■ Directions for this task ■
Retype all of the data. Every line must match exactly.
-- begin Task data --
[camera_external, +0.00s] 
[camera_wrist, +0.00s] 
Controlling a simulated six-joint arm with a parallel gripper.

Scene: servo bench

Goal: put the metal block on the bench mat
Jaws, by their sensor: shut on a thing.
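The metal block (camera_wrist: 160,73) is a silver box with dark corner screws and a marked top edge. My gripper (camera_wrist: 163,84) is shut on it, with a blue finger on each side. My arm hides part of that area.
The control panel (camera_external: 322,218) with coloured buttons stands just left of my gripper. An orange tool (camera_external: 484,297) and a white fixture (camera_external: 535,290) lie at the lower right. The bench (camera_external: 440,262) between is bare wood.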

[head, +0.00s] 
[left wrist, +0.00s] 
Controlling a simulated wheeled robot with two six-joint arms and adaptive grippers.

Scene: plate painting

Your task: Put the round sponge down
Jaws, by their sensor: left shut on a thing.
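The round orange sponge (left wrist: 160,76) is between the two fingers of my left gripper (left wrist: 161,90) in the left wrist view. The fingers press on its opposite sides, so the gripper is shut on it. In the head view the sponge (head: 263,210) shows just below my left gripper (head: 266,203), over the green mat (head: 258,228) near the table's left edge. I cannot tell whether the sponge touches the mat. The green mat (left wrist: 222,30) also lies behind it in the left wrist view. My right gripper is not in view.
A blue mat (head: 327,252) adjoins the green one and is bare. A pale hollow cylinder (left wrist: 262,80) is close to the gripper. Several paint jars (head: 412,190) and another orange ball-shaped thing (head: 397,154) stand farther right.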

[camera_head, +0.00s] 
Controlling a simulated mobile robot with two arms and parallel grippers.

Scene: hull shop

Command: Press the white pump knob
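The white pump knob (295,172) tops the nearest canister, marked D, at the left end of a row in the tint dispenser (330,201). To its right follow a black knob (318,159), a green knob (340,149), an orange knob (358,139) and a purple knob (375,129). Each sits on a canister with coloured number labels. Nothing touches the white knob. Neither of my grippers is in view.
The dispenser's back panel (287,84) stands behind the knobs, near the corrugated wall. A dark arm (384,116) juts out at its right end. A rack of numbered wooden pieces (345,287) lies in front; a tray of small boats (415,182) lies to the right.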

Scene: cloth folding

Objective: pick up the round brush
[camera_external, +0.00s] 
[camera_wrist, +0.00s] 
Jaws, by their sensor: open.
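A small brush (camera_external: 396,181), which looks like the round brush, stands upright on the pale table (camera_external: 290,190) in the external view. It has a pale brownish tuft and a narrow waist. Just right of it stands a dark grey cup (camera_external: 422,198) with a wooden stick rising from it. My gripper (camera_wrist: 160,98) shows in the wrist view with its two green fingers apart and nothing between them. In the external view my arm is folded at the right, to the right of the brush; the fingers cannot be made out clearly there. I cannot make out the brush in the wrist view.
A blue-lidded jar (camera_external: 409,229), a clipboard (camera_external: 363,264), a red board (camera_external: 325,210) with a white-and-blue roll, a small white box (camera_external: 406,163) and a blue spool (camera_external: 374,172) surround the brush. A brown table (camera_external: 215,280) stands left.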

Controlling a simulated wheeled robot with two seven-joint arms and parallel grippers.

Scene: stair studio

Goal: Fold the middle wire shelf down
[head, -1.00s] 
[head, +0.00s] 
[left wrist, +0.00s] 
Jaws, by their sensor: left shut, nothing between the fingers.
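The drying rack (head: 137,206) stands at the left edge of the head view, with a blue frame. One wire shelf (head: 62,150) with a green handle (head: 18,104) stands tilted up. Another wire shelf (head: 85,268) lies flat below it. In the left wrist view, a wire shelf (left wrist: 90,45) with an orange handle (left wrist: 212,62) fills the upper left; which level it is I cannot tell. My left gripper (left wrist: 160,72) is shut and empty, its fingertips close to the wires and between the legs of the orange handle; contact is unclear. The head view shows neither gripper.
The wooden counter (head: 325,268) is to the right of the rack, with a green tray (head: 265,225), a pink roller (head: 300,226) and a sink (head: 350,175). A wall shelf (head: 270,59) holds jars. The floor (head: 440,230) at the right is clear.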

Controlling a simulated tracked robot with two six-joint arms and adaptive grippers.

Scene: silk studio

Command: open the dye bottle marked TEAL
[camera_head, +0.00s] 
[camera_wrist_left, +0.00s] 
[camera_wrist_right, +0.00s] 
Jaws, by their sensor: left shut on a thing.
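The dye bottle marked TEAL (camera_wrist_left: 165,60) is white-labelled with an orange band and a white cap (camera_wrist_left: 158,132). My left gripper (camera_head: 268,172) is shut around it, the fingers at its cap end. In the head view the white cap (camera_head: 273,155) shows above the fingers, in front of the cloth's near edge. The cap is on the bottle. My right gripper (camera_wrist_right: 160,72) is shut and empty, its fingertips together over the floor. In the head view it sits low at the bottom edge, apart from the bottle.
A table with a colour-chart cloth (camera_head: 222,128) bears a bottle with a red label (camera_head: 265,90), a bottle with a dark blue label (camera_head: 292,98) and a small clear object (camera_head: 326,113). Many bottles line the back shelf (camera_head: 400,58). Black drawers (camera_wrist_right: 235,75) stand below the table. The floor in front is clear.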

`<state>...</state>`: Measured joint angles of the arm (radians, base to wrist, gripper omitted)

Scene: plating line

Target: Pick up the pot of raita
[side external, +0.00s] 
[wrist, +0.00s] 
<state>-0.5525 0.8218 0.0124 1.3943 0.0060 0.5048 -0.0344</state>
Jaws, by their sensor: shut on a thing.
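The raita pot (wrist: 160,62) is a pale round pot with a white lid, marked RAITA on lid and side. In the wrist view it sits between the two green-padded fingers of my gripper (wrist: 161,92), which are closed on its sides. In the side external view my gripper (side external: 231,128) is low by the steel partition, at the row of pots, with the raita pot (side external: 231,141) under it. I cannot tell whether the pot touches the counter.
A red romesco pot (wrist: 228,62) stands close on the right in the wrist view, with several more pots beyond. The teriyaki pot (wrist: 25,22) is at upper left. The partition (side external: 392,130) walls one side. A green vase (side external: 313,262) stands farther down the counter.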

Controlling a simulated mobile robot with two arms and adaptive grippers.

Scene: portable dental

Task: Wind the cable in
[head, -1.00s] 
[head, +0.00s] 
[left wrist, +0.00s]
-- end Task data --
■ Output of the task ■
[camera_external, +0.00s] 
[camera_wrist, +0.00s] 
Controlling a simulated six-joint arm with a parallel gripper.

Scene: servo bench

Goal: put the metal block on the bench mat
Jaws, by their sensor: shut on a thing.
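The metal block (camera_wrist: 160,73) is a silver box with dark corner screws and a marked top edge. My gripper (camera_wrist: 163,84) is shut on it, with a blue finger on each side. My arm hides part of that area.
The control panel (camera_external: 322,218) with coloured buttons stands just left of my gripper. An orange tool (camera_external: 484,297) and a white fixture (camera_external: 535,290) lie at the lower right. The bench (camera_external: 440,262) between is bare wood.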

[head, +0.00s] 
[left wrist, +0.00s] 
Controlling a simulated wheeled robot with two six-joint arms and adaptive grippers.

Scene: plate painting

Your task: Put the round sponge down
Jaws, by their sensor: left shut on a thing.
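The round orange sponge (left wrist: 160,76) is between the two fingers of my left gripper (left wrist: 161,90) in the left wrist view. The fingers press on its opposite sides, so the gripper is shut on it. In the head view the sponge (head: 263,210) shows just below my left gripper (head: 266,203), over the green mat (head: 258,228) near the table's left edge. I cannot tell whether the sponge touches the mat. The green mat (left wrist: 222,30) also lies behind it in the left wrist view. My right gripper is not in view.
A blue mat (head: 327,252) adjoins the green one and is bare. A pale hollow cylinder (left wrist: 262,80) is close to the gripper. Several paint jars (head: 412,190) and another orange ball-shaped thing (head: 397,154) stand farther right.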

[camera_head, +0.00s] 
Controlling a simulated mobile robot with two arms and parallel grippers.

Scene: hull shop

Command: Press the white pump knob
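The white pump knob (295,172) tops the nearest canister, marked D, at the left end of a row in the tint dispenser (330,201). To its right follow a black knob (318,159), a green knob (340,149), an orange knob (358,139) and a purple knob (375,129). Each sits on a canister with coloured number labels. Nothing touches the white knob. Neither of my grippers is in view.
The dispenser's back panel (287,84) stands behind the knobs, near the corrugated wall. A dark arm (384,116) juts out at its right end. A rack of numbered wooden pieces (345,287) lies in front; a tray of small boats (415,182) lies to the right.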

Scene: cloth folding

Objective: pick up the round brush
[camera_external, +0.00s] 
[camera_wrist, +0.00s] 
Jaws, by their sensor: open.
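A small brush (camera_external: 396,181), which looks like the round brush, stands upright on the pale table (camera_external: 290,190) in the external view. It has a pale brownish tuft and a narrow waist. Just right of it stands a dark grey cup (camera_external: 422,198) with a wooden stick rising from it. My gripper (camera_wrist: 160,98) shows in the wrist view with its two green fingers apart and nothing between them. In the external view my arm is folded at the right, to the right of the brush; the fingers cannot be made out clearly there. I cannot make out the brush in the wrist view.
A blue-lidded jar (camera_external: 409,229), a clipboard (camera_external: 363,264), a red board (camera_external: 325,210) with a white-and-blue roll, a small white box (camera_external: 406,163) and a blue spool (camera_external: 374,172) surround the brush. A brown table (camera_external: 215,280) stands left.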

Controlling a simulated wheeled robot with two seven-joint arms and parallel grippers.

Scene: stair studio

Goal: Fold the middle wire shelf down
[head, -1.00s] 
[head, +0.00s] 
[left wrist, +0.00s] 
Jaws, by their sensor: left shut, nothing between the fingers.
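The drying rack (head: 137,206) stands at the left edge of the head view, with a blue frame. One wire shelf (head: 62,150) with a green handle (head: 18,104) stands tilted up. Another wire shelf (head: 85,268) lies flat below it. In the left wrist view, a wire shelf (left wrist: 90,45) with an orange handle (left wrist: 212,62) fills the upper left; which level it is I cannot tell. My left gripper (left wrist: 160,72) is shut and empty, its fingertips close to the wires and between the legs of the orange handle; contact is unclear. The head view shows neither gripper.
The wooden counter (head: 325,268) is to the right of the rack, with a green tray (head: 265,225), a pink roller (head: 300,226) and a sink (head: 350,175). A wall shelf (head: 270,59) holds jars. The floor (head: 440,230) at the right is clear.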

Controlling a simulated tracked robot with two six-joint arms and adaptive grippers.

Scene: silk studio

Command: open the dye bottle marked TEAL
[camera_head, +0.00s] 
[camera_wrist_left, +0.00s] 
[camera_wrist_right, +0.00s] 
Jaws, by their sensor: left shut on a thing.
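The dye bottle marked TEAL (camera_wrist_left: 165,60) is white-labelled with an orange band and a white cap (camera_wrist_left: 158,132). My left gripper (camera_head: 268,172) is shut around it, the fingers at its cap end. In the head view the white cap (camera_head: 273,155) shows above the fingers, in front of the cloth's near edge. The cap is on the bottle. My right gripper (camera_wrist_right: 160,72) is shut and empty, its fingertips together over the floor. In the head view it sits low at the bottom edge, apart from the bottle.
A table with a colour-chart cloth (camera_head: 222,128) bears a bottle with a red label (camera_head: 265,90), a bottle with a dark blue label (camera_head: 292,98) and a small clear object (camera_head: 326,113). Many bottles line the back shelf (camera_head: 400,58). Black drawers (camera_wrist_right: 235,75) stand below the table. The floor in front is clear.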

`<state>...</state>`: Measured joint angles of the arm (radians, base to wrist, gripper omitted)

Scene: plating line

Target: Pick up the pot of raita
[side external, +0.00s] 
[wrist, +0.00s] 
<state>-0.5525 0.8218 0.0124 1.3943 0.0060 0.5048 -0.0344</state>
Jaws, by their sensor: shut on a thing.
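The raita pot (wrist: 160,62) is a pale round pot with a white lid, marked RAITA on lid and side. In the wrist view it sits between the two green-padded fingers of my gripper (wrist: 161,92), which are closed on its sides. In the side external view my gripper (side external: 231,128) is low by the steel partition, at the row of pots, with the raita pot (side external: 231,141) under it. I cannot tell whether the pot touches the counter.
A red romesco pot (wrist: 228,62) stands close on the right in the wrist view, with several more pots beyond. The teriyaki pot (wrist: 25,22) is at upper left. The partition (side external: 392,130) walls one side. A green vase (side external: 313,262) stands farther down the counter.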

Controlling a simulated mobile robot with two arms and adaptive grippers.

Scene: portable dental

Task: Wind the cable in
[head, -1.00s] 
[head, +0.00s] 
[left wrist, +0.00s]

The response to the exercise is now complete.